» DATASET CONTENT:
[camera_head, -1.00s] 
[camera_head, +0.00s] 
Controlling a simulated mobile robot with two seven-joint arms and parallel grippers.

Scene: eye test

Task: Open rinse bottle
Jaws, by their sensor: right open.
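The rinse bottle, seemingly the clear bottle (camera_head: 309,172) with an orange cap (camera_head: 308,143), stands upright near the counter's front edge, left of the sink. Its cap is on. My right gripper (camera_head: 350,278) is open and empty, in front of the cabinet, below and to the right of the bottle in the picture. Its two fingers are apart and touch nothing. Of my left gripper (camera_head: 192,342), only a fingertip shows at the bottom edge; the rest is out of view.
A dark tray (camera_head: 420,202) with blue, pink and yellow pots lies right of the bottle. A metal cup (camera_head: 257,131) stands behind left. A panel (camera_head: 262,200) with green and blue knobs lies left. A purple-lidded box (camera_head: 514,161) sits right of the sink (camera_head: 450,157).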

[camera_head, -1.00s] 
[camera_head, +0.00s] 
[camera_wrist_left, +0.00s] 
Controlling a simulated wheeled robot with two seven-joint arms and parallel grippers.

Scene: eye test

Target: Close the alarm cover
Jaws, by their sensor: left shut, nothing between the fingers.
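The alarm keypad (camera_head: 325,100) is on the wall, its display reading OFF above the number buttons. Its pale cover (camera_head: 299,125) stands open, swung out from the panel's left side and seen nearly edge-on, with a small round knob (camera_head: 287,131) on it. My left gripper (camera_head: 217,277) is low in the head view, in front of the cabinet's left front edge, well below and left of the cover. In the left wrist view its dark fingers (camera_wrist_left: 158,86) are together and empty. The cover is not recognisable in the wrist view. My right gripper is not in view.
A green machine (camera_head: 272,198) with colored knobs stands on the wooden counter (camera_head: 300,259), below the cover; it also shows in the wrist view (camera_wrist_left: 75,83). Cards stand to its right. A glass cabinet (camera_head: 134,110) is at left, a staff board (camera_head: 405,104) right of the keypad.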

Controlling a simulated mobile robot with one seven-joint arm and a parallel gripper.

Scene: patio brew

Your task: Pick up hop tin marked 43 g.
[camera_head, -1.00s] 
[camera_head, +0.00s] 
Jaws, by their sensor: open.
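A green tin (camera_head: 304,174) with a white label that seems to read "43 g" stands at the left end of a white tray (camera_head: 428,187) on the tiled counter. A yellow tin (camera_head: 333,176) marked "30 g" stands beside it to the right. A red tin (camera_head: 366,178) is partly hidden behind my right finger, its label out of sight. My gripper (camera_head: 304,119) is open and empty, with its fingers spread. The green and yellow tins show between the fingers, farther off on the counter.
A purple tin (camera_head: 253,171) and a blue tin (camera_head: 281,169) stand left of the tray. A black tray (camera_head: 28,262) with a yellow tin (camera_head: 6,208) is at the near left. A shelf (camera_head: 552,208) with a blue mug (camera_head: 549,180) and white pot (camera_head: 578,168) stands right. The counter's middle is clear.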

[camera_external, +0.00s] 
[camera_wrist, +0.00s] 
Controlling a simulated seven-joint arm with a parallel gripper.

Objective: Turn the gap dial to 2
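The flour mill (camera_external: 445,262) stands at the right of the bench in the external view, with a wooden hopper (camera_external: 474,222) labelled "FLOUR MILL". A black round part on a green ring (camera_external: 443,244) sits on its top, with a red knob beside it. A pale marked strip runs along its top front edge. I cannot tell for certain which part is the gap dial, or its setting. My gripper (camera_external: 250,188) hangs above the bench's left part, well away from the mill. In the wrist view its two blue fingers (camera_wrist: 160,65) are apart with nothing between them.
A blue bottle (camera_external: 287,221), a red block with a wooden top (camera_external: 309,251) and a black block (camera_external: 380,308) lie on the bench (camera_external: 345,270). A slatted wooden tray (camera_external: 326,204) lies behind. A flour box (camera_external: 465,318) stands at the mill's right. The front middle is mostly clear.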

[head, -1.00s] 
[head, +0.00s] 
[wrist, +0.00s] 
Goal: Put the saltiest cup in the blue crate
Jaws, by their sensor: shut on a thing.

» EXERCISE: The entries above must be returned exactly.

» FULL SOLUTION:
[camera_head, -1.00s] 
[camera_head, +0.00s] 
Controlling a simulated mobile robot with two seven-joint arms and parallel grippers.

Scene: eye test

Task: Open rinse bottle
Jaws, by their sensor: right open.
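The rinse bottle, seemingly the clear bottle (camera_head: 309,172) with an orange cap (camera_head: 308,143), stands upright near the counter's front edge, left of the sink. Its cap is on. My right gripper (camera_head: 350,278) is open and empty, in front of the cabinet, below and to the right of the bottle in the picture. Its two fingers are apart and touch nothing. Of my left gripper (camera_head: 192,342), only a fingertip shows at the bottom edge; the rest is out of view.
A dark tray (camera_head: 420,202) with blue, pink and yellow pots lies right of the bottle. A metal cup (camera_head: 257,131) stands behind left. A panel (camera_head: 262,200) with green and blue knobs lies left. A purple-lidded box (camera_head: 514,161) sits right of the sink (camera_head: 450,157).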

[camera_head, -1.00s] 
[camera_head, +0.00s] 
[camera_wrist_left, +0.00s] 
Controlling a simulated wheeled robot with two seven-joint arms and parallel grippers.

Scene: eye test

Target: Close the alarm cover
Jaws, by their sensor: left shut, nothing between the fingers.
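The alarm keypad (camera_head: 325,100) is on the wall, its display reading OFF above the number buttons. Its pale cover (camera_head: 299,125) stands open, swung out from the panel's left side and seen nearly edge-on, with a small round knob (camera_head: 287,131) on it. My left gripper (camera_head: 217,277) is low in the head view, in front of the cabinet's left front edge, well below and left of the cover. In the left wrist view its dark fingers (camera_wrist_left: 158,86) are together and empty. The cover is not recognisable in the wrist view. My right gripper is not in view.
A green machine (camera_head: 272,198) with colored knobs stands on the wooden counter (camera_head: 300,259), below the cover; it also shows in the wrist view (camera_wrist_left: 75,83). Cards stand to its right. A glass cabinet (camera_head: 134,110) is at left, a staff board (camera_head: 405,104) right of the keypad.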

Controlling a simulated mobile robot with one seven-joint arm and a parallel gripper.

Scene: patio brew

Your task: Pick up hop tin marked 43 g.
[camera_head, -1.00s] 
[camera_head, +0.00s] 
Jaws, by their sensor: open.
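A green tin (camera_head: 304,174) with a white label that seems to read "43 g" stands at the left end of a white tray (camera_head: 428,187) on the tiled counter. A yellow tin (camera_head: 333,176) marked "30 g" stands beside it to the right. A red tin (camera_head: 366,178) is partly hidden behind my right finger, its label out of sight. My gripper (camera_head: 304,119) is open and empty, with its fingers spread. The green and yellow tins show between the fingers, farther off on the counter.
A purple tin (camera_head: 253,171) and a blue tin (camera_head: 281,169) stand left of the tray. A black tray (camera_head: 28,262) with a yellow tin (camera_head: 6,208) is at the near left. A shelf (camera_head: 552,208) with a blue mug (camera_head: 549,180) and white pot (camera_head: 578,168) stands right. The counter's middle is clear.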

[camera_external, +0.00s] 
[camera_wrist, +0.00s] 
Controlling a simulated seven-joint arm with a parallel gripper.

Objective: Turn the gap dial to 2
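The flour mill (camera_external: 445,262) stands at the right of the bench in the external view, with a wooden hopper (camera_external: 474,222) labelled "FLOUR MILL". A black round part on a green ring (camera_external: 443,244) sits on its top, with a red knob beside it. A pale marked strip runs along its top front edge. I cannot tell for certain which part is the gap dial, or its setting. My gripper (camera_external: 250,188) hangs above the bench's left part, well away from the mill. In the wrist view its two blue fingers (camera_wrist: 160,65) are apart with nothing between them.
A blue bottle (camera_external: 287,221), a red block with a wooden top (camera_external: 309,251) and a black block (camera_external: 380,308) lie on the bench (camera_external: 345,270). A slatted wooden tray (camera_external: 326,204) lies behind. A flour box (camera_external: 465,318) stands at the mill's right. The front middle is mostly clear.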

[head, -1.00s] 
[head, +0.00s] 
[wrist, +0.00s] 
Goal: Put the saltiest cup in the blue crate
Jaws, by their sensor: shut on a thing.

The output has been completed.